start Supplied data
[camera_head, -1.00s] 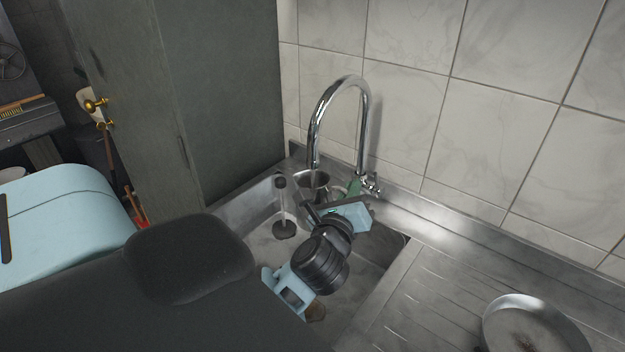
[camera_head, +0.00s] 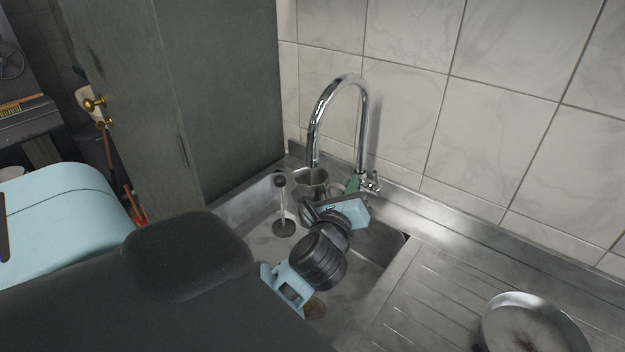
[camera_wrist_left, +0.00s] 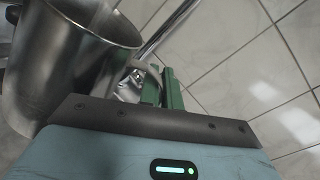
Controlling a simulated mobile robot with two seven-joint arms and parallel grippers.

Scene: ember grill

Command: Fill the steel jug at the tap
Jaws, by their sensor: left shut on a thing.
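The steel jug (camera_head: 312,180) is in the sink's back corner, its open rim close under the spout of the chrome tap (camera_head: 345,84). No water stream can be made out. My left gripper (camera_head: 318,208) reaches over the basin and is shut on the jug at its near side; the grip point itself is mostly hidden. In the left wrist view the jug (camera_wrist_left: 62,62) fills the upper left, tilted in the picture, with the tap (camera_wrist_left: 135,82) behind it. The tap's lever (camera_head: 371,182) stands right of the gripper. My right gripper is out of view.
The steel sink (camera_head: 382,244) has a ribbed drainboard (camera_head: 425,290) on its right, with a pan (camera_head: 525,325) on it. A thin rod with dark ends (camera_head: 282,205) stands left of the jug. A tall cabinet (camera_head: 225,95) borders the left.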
end Supplied data
Your goal: Copy out all the data exactly; skip the pictures.

Task solution:
[camera_head, -1.00s] 
[camera_head, +0.00s] 
[camera_wrist_left, +0.00s] 
Controlling a simulated mobile robot with two seven-joint arms and parallel grippers.

Scene: ember grill

Command: Fill the steel jug at the tap
Jaws, by their sensor: left shut on a thing.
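The steel jug (camera_head: 312,180) is in the sink's back corner, its open rim close under the spout of the chrome tap (camera_head: 345,84). No water stream can be made out. My left gripper (camera_head: 318,208) reaches over the basin and is shut on the jug at its near side; the grip point itself is mostly hidden. In the left wrist view the jug (camera_wrist_left: 62,62) fills the upper left, tilted in the picture, with the tap (camera_wrist_left: 135,82) behind it. The tap's lever (camera_head: 371,182) stands right of the gripper. My right gripper is out of view.
The steel sink (camera_head: 382,244) has a ribbed drainboard (camera_head: 425,290) on its right, with a pan (camera_head: 525,325) on it. A thin rod with dark ends (camera_head: 282,205) stands left of the jug. A tall cabinet (camera_head: 225,95) borders the left.

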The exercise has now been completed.